[Robot action calls]
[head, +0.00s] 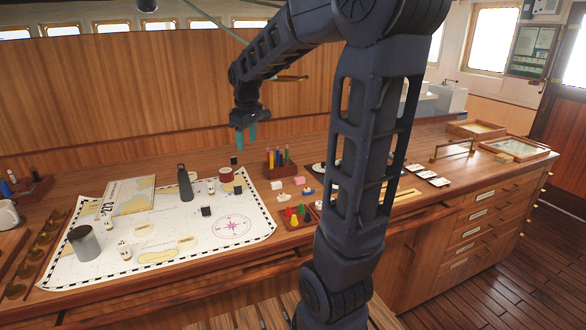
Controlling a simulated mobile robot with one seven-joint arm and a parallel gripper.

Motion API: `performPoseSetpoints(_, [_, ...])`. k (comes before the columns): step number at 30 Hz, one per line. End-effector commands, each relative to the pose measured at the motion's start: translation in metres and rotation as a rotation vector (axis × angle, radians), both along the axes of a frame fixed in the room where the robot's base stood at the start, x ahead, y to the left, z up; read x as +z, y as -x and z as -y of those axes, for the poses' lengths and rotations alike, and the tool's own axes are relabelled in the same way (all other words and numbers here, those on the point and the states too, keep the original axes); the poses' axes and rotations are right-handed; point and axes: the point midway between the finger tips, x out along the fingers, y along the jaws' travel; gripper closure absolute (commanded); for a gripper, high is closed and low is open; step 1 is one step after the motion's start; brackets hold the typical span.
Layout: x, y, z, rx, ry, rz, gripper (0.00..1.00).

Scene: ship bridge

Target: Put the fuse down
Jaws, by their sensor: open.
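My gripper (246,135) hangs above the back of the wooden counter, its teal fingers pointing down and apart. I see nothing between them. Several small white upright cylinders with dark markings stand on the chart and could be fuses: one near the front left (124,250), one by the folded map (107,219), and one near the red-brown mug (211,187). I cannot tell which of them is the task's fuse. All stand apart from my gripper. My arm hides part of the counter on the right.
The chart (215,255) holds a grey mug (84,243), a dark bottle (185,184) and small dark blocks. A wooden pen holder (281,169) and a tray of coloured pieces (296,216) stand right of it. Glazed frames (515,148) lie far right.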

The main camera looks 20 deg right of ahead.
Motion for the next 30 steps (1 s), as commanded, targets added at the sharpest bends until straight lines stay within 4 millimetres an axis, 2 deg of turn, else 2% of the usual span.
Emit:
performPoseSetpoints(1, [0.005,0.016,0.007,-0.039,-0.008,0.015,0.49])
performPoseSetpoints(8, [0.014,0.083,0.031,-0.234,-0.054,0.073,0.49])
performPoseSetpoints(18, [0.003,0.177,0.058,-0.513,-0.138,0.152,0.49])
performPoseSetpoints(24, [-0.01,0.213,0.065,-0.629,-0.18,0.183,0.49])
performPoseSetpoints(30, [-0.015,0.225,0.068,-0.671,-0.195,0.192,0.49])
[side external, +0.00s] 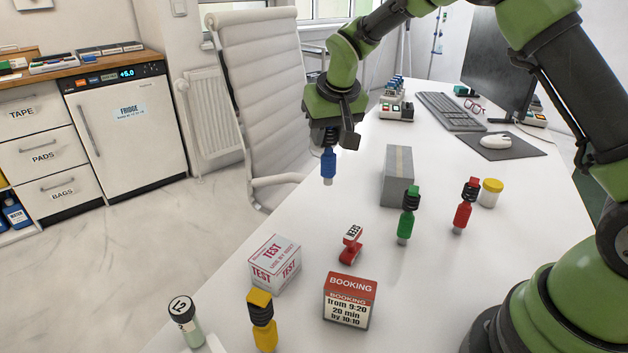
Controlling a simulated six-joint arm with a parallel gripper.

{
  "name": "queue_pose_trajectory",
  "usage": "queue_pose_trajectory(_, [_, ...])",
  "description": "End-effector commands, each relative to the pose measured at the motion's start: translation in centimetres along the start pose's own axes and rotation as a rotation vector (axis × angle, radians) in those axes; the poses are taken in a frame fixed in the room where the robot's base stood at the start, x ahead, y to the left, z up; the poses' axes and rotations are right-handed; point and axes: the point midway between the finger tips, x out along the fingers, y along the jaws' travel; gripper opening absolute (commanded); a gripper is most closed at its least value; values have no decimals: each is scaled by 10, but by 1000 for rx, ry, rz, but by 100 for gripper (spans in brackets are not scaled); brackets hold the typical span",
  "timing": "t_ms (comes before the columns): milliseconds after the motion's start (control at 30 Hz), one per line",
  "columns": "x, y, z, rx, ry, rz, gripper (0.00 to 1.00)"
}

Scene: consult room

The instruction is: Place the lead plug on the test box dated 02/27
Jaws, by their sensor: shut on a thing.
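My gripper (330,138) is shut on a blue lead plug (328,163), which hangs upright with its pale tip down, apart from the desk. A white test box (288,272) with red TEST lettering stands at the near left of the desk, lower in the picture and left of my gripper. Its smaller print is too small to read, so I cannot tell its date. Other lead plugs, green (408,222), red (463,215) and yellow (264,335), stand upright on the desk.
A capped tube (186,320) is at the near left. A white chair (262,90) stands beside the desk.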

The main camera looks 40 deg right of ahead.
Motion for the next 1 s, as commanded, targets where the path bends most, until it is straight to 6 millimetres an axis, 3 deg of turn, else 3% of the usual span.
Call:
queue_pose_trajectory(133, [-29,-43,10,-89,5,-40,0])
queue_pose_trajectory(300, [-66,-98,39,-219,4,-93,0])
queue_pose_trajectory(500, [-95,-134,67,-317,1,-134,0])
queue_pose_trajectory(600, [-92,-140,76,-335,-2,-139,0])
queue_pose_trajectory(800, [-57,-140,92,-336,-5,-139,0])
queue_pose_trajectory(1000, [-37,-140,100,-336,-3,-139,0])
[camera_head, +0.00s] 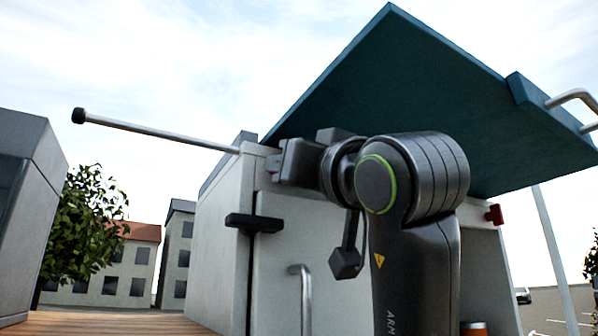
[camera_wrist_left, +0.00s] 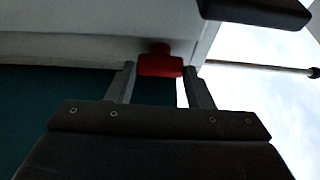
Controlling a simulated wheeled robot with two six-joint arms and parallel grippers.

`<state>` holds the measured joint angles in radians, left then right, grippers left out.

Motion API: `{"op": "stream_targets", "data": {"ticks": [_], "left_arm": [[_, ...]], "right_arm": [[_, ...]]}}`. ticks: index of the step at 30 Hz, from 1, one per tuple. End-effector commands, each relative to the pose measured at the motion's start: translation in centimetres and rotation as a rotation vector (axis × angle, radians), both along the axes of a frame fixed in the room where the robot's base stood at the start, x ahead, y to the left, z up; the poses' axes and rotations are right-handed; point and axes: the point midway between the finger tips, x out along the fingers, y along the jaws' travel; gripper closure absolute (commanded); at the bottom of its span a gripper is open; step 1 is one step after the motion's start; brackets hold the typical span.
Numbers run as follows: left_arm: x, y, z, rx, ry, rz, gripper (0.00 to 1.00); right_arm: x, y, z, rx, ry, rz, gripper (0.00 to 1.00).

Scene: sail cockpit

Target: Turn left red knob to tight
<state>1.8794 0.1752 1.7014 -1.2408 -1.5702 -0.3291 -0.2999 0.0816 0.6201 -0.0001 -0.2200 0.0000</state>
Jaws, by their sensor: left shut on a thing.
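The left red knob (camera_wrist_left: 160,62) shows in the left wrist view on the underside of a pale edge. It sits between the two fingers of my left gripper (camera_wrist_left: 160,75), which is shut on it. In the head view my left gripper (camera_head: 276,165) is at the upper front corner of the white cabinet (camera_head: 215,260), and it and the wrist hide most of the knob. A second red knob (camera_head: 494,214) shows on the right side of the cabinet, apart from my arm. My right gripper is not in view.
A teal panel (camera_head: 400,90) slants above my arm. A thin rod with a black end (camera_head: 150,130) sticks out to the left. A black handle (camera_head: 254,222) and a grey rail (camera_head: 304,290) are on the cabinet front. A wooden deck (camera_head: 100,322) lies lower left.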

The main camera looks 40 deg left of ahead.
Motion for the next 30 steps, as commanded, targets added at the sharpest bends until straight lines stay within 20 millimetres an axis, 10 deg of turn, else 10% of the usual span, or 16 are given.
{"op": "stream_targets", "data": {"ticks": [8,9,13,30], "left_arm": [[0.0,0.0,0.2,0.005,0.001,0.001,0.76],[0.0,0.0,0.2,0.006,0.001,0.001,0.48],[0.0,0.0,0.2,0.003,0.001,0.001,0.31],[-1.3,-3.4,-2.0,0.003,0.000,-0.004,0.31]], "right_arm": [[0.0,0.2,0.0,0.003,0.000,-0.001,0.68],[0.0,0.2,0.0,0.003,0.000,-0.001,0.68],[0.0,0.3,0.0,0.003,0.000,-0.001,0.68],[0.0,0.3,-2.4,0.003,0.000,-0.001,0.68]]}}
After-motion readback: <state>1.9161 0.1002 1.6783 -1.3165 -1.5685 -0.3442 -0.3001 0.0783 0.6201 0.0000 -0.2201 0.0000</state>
...
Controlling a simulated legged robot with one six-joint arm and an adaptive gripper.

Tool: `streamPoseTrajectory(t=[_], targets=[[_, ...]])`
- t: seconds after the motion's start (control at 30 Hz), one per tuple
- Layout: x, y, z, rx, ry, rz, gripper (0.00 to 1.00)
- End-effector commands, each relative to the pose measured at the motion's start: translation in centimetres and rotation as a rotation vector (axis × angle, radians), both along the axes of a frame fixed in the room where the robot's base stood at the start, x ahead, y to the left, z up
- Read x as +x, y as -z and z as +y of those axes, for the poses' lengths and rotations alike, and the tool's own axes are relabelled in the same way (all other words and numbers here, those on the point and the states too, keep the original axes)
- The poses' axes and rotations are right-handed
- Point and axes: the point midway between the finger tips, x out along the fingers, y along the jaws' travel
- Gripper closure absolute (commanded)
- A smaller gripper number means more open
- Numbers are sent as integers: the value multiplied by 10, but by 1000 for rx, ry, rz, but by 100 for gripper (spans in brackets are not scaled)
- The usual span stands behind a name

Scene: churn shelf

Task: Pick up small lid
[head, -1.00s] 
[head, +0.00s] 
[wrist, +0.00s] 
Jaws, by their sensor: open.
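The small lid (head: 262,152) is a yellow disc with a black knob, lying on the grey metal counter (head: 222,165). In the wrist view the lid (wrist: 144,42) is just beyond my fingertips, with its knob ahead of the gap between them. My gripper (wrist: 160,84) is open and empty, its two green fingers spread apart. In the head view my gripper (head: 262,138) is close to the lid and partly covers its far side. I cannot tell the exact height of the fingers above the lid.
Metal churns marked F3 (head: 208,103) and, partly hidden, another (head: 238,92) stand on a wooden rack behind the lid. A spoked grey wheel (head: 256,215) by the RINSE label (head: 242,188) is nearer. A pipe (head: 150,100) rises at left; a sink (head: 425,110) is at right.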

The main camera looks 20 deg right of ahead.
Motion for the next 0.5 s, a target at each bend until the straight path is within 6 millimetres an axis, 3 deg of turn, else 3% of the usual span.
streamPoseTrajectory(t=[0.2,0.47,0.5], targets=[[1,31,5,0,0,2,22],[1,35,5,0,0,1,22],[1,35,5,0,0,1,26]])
--
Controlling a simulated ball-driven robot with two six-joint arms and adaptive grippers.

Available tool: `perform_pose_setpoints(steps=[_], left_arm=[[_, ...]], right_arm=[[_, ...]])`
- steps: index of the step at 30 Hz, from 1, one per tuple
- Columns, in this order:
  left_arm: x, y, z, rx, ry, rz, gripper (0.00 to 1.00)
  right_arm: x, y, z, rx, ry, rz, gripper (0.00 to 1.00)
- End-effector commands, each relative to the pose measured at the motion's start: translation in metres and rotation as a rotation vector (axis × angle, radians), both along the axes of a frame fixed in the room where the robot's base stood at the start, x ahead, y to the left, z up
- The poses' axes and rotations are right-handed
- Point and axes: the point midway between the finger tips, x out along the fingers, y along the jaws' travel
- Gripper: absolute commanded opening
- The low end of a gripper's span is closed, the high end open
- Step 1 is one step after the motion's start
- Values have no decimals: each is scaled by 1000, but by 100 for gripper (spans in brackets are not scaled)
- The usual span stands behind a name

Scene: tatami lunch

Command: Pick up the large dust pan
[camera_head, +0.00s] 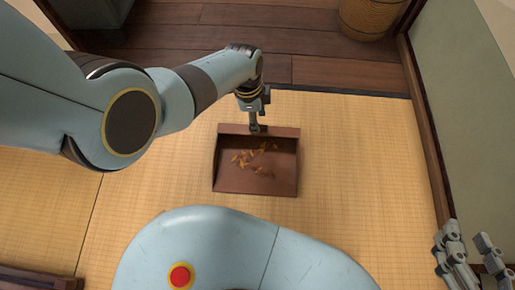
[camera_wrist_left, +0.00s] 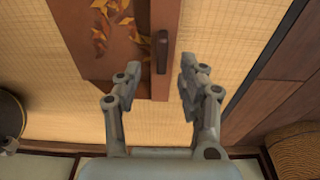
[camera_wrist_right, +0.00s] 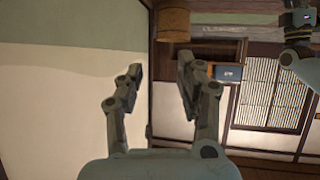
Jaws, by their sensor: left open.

- AIM OF THE EXERCISE -
Start at the line above containing "Motion for the next 1" and stop at the line containing "<state>1.8794 0.1752 1.7014": print those lines and everything between them exactly, but not the pictures.

- SOLUTION TO THIS EXERCISE -
Motion for the next 1 s, as commanded, targets where the path bends most, until it is straight to 6 millimetres an axis, 3 deg of turn, else 3% of the usual span.
Call:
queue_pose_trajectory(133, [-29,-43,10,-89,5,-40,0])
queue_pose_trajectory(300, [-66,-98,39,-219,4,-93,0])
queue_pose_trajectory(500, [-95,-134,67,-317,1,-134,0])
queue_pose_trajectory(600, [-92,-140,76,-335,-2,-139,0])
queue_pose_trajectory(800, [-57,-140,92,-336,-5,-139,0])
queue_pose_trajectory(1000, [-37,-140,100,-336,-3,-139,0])
[camera_head, +0.00s] 
[camera_wrist_left, +0.00s] 
Controlling a simulated wheeled robot with two six-joint arms and parallel grippers.

`<state>` holds the measured joint angles in radians, left then right, grippers left out.

Motion API: `{"op": "stream_targets", "data": {"ticks": [_], "left_arm": [[_, ...]], "right_arm": [[_, ...]]}}`. ticks: index of the step at 30 Hz, from 1, one per tuple. End-effector commands, each relative to the pose measured at the motion's start: translation in centimetres and rotation as a rotation vector (axis × angle, radians), both along the axes of a frame fixed in the room where the robot's base stood at the start, x ahead, y to the left, z up; the poses' axes and rotations are right-handed; point and axes: the point midway between the finger tips, x out along the fingers, y along the jaws' travel; gripper closure absolute (commanded); at the bottom of its span a gripper is open; step 1 is one step after the motion's start; brackets hold the typical span.
Numbers run as follows: left_arm: x, y, z, rx, ry, rz, gripper (0.00 to 1.00); right_arm: x, y, z, rx, ry, rz, gripper (0.00 to 1.00).

Scene: sail cockpit

Target: Turn left red knob to tight
<state>1.8794 0.1752 1.7014 -1.2408 -1.5702 -0.3291 -0.2999 0.0816 0.6201 -0.0001 -0.2200 0.0000</state>

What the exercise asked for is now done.